Andrew Bolt takes solace in the fact that the bookies are shortening the odds of Howard winning. It’s not the first time he has drawn on the bookies to support his arguments.

Have we reached a point where we can just turn entire causal chains around? Political events happen (e.g., resolution of the leadership tangle), polls shift, gamblers start placing bets on the different parties in different proportions, and then odds shift. But then, the bookies have changed their odds so we can, apparently, conclude that Howard’s chances of winning are on the improve.

The elevation of bookies to the status of mystic gurus is something I’ve become accustomed to in sports, but does it make sense in politics? Experts might be able to assess the form and relative strengths of racehorses or sporting teams, but a political campaign is something entirely different.
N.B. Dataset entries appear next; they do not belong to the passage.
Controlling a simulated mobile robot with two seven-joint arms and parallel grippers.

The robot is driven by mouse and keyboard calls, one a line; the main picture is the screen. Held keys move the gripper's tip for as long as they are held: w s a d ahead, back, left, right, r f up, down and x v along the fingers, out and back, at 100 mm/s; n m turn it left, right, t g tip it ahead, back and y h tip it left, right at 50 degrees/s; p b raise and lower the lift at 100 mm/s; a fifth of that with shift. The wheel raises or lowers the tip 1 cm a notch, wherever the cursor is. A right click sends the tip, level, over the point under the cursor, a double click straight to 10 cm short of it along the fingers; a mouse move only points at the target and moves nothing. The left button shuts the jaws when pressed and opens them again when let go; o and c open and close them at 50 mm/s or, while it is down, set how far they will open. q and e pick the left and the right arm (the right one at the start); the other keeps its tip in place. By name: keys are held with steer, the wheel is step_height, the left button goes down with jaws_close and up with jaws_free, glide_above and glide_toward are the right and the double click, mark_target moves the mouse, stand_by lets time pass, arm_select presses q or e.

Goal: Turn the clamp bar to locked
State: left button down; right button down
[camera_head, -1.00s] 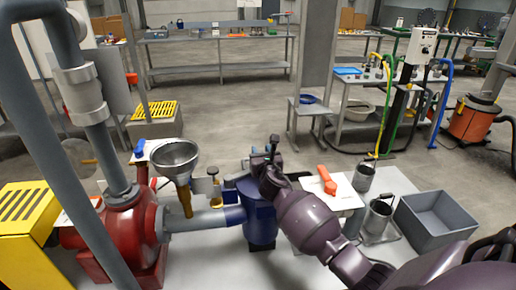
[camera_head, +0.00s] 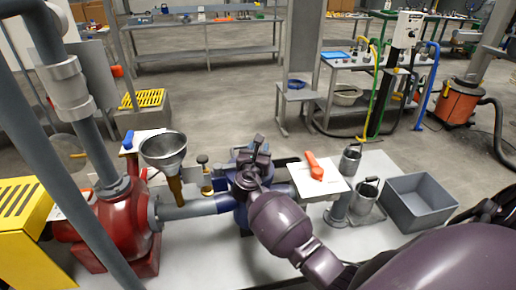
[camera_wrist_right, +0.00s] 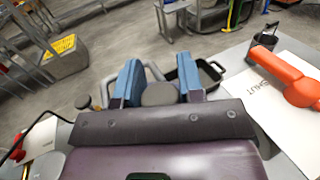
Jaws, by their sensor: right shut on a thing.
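The blue filter housing (camera_head: 240,213) stands at the middle of the bench, mostly hidden behind my right wrist. My right gripper (camera_head: 254,158) is over its top. In the right wrist view the blue finger pads of my right gripper (camera_wrist_right: 159,78) are closed on a grey rounded piece (camera_wrist_right: 158,94), which I take to be part of the clamp bar. A grey curved bar (camera_wrist_right: 153,70) shows just beyond it. The bar's full angle and any locked mark are hidden by the gripper. My left gripper is in no view.
A red pump (camera_head: 126,226) and a metal funnel (camera_head: 164,150) stand left. Metal cups (camera_head: 366,196) and a grey bin (camera_head: 420,202) are farther right.

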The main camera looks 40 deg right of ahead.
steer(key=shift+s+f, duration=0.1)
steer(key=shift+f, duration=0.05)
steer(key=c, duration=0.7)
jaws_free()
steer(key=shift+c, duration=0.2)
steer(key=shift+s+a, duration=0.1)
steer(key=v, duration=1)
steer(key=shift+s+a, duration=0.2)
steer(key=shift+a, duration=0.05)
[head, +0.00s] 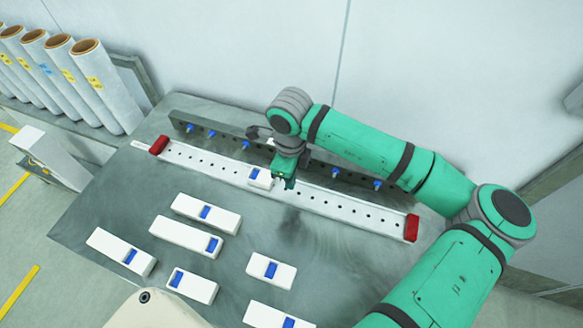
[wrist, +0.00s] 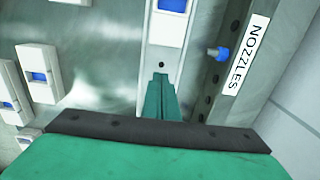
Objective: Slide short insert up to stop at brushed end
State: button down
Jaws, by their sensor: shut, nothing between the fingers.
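A short white insert (head: 259,178) with a blue window sits in the long white channel (head: 340,207), left of its middle. It also shows at the top edge of the wrist view (wrist: 171,6). Red stops close the channel's left end (head: 159,145) and right end (head: 411,228). I cannot tell which end is brushed. My gripper (head: 284,184) is just right of the insert, low over the channel. In the wrist view its green fingers (wrist: 160,90) are together and empty, with a stretch of bare channel between them and the insert.
Several loose white inserts with blue windows lie on the grey table in front, such as a long one (head: 186,236) and a short one (head: 270,270). Behind the channel stands a dark rail (head: 217,135) with blue nozzles, labelled NOZZLES (wrist: 246,57). The channel left of the insert is clear.

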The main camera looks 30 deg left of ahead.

The argument that the betting odds tell us something about the likely outcome is absurd. It’s another form of the problem that pervades the traditional media – the overwhelming tendency to comment on how events are being perceived, creating a recursive cycle of reporting on reporting, rather than actually analysing why the events happened and what they actually mean. Has Howard’s announcement that he will hand over during his next term improved the Coalition’s chances? How about some commentary on whether he can actually be relied on to do what he says?

Still, one advantage of this bookie worship is that we might manage to do away with elections. The betting market can tell us what the result is going to be, so we won’t need every person to actually vote. All we need to know is who had the most money placed on them to win.

It’s free market democracy – Stephen Colbert would be proud of such a system.